Several years ago, I picked up a copy of Jim Collins’ Good to Great, a business reference on why some companies thrive while other companies fail. In it, he made a number of great observations supporting the premises that the enemy of great is not bad, no “Good is the enemy of Great.” He speculates that because we preceive ourselves as being good at something, we can be lulled into acceptance of the status quo rather than incentivized to improve to the point of greatness. At least when we recognize we are downright awful at something we know to either quit altogether or seek additional help. With good, it is too easy to say, ehh.. it is good enough.

His book is really focused on the business world, but as I have embarked down the path of authorship and grown as a parent, I have found that many of his observations and tips for moving away from being just good enough to get by have applications beyond the office.
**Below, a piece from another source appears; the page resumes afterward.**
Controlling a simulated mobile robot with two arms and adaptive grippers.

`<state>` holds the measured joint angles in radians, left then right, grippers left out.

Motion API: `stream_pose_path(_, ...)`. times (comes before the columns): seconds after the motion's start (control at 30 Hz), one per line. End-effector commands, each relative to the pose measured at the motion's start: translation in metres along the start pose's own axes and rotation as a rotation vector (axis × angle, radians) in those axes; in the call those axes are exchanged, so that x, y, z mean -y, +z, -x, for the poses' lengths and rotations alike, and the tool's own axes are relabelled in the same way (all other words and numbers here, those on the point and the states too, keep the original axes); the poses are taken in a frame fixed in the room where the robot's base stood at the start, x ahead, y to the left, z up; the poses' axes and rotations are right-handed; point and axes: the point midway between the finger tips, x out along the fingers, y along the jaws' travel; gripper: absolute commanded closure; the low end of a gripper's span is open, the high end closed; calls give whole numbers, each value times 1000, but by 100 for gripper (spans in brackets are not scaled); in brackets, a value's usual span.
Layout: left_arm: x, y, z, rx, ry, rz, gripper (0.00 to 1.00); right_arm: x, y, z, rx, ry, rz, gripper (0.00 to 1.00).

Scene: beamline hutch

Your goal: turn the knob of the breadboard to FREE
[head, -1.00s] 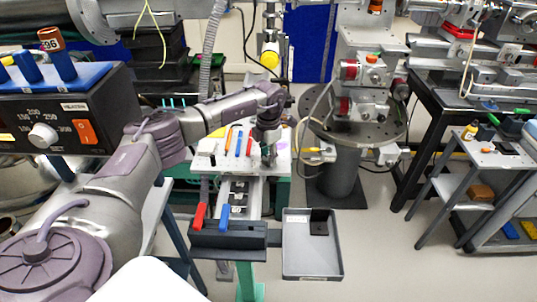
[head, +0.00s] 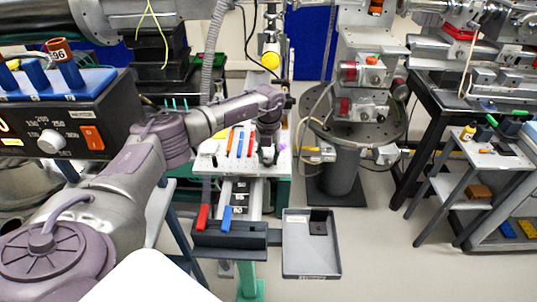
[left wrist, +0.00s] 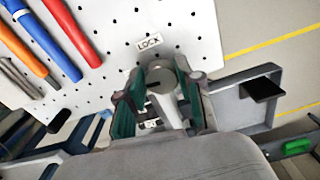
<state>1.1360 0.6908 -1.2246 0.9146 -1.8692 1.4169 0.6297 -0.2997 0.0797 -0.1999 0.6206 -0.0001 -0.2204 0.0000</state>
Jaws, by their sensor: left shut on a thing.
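The white perforated breadboard (head: 208,162) lies in the middle of the head view, and it fills the upper left of the left wrist view (left wrist: 110,75). My left gripper (head: 268,156) points down at its right part. In the left wrist view my left gripper (left wrist: 160,100) has its green-lined fingers shut on a grey round knob (left wrist: 163,86) with a dark slot on top. A LOCK label (left wrist: 149,42) is above the knob. A second label (left wrist: 150,124) below is partly hidden by the fingers and hard to read. My right gripper is not in view.
Several coloured pens (head: 238,142) lie on the breadboard, left of my gripper. A black holder with a red handle (head: 202,217) and a blue handle (head: 226,218) stands in front. A grey tray (head: 310,262) with a black block (head: 318,224) is at its right.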

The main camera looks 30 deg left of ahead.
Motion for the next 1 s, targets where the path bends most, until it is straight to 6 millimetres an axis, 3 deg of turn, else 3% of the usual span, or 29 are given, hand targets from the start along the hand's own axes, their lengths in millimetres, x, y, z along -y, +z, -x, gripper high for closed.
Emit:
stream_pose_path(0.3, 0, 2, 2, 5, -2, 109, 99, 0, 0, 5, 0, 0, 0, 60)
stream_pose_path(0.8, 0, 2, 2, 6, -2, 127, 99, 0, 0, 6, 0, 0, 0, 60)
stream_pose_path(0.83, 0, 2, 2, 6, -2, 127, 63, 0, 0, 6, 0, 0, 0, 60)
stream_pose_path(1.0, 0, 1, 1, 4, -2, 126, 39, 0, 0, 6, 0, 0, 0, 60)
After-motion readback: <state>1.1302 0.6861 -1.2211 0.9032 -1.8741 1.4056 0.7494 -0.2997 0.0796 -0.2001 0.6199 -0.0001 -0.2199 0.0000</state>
One of my favorite chapters in the entire book was on the topic of the flywheel and the doom loop. I’ve paraphrased a bit, but the two concepts can be summarized by the following steps:

Tunnels of Time
By fdecomite (Tunnels of Time) via Wikimedia Commons
The Flywheel

  1. Take a step forward consistent with your goal
  2. Verify Results
  3. Cultivate an audience of fans
  4. Build Momentum
  5. Repeat steps 1-4.

The Doom Loop

  1. Receive disappointing results
  2. React to results without understanding why the results were what they were
  3. Over-correct with new direction, new program leader, new event, etc
  4. Lose your audience & fans
  5. Repeat steps 1-4

The concept of the flywheel is simple, by taking small but determined steps according to a plan we grow a network of supporters which therefore makes repeatable success easier as it becomes nearly self-sustaining. A real life example is this: I am not a runner, but was talked into joining my husband on a 5K. I didn’t just show up for the race, I trained for weeks leading up to the event. At first it was just me putting one foot in front of the other. A successful day was merely getting home without walking most of the way. Then my family started to ask about how I was doing and suddenly I felt compelled to force myself to run just a few yards longer than I had the day before. On the day of the race, there were crowds of people shouting encouragement and offering water. I ran the entire way without stopping.
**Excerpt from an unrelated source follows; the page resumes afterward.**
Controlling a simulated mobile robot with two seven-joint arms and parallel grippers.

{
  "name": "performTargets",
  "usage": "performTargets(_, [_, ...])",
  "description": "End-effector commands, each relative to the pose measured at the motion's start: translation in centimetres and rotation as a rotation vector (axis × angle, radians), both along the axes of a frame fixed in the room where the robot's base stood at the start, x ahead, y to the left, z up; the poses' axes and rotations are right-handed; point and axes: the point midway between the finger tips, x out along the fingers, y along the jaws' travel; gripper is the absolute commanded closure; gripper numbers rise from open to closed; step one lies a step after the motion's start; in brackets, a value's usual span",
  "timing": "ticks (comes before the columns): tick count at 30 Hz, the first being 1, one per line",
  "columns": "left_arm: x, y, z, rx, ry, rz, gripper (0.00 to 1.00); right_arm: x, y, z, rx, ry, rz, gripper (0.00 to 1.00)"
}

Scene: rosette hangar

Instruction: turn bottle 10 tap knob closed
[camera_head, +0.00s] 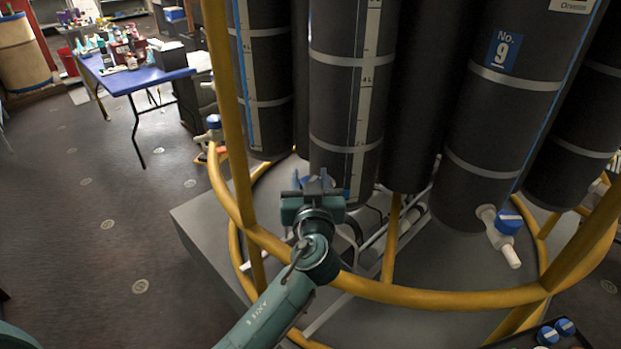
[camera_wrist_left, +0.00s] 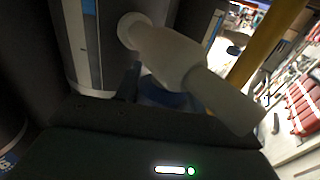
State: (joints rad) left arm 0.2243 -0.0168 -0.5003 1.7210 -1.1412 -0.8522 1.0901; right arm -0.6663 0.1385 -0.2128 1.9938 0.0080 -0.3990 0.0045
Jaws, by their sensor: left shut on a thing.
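My left gripper (camera_head: 314,184) reaches over the yellow rail to the foot of a dark grey bottle (camera_head: 335,100) with a level scale. No number shows on this bottle; I take it as bottle 10. The gripper is shut on the blue tap knob (camera_head: 307,182), which is mostly hidden behind the jaws. In the left wrist view, the white tap body (camera_wrist_left: 175,58) and spout (camera_wrist_left: 225,102) fill the middle, and the blue knob (camera_wrist_left: 165,97) shows partly beneath them between the fingers. The knob's exact turn angle cannot be told. My right gripper is out of view.
A yellow tube rail (camera_head: 420,293) curves around the bottles, close to my left arm. Bottle 9 (camera_head: 500,120) stands at right with its own blue-knobbed tap (camera_head: 508,222). A blue table (camera_head: 130,78) with several items stands at far left. The floor between is clear.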

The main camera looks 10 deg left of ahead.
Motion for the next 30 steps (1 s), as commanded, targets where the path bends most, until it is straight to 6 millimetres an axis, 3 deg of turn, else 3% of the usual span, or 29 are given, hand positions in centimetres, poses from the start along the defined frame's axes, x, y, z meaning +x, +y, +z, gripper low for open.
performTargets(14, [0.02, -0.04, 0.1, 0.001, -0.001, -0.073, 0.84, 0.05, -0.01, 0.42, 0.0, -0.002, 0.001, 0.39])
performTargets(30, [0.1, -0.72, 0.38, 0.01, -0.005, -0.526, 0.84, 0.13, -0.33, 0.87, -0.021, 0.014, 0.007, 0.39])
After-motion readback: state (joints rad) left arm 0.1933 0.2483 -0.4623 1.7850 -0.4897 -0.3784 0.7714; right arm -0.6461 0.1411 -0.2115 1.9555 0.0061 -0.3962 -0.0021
The doom loop is just as easy to understand. One of the bloggers I follow recently wrote of how she just received her first negative review. I can only imagine how devastating that must have been for her after working so hard. She easily could have gone on the defensive and lashed out at the reviewer. She might have caught herself questioning whether or not to continue to pursue her current project. In either case, the reaction could have cost the author her readers all together. Obviously creating a future of additional disappointing results. She did not do either of these things. She stayed clear of the doom loop and is most likely stronger for the experience. I wish her continued success.

I have found that writing in addition to working a day job and parenting is much like training for a race, except that this one is closer to a marathon than my little 5K. I have to pace myself to avoid injury and/or burnout. As long as I keep putting one foot (or in this case – one word) in front of another. Provided I keep watching my steps, I know that there will be someone just up ahead with a cup of cool water shouting encouragement. I will avoid the doom loop. I will finish this race.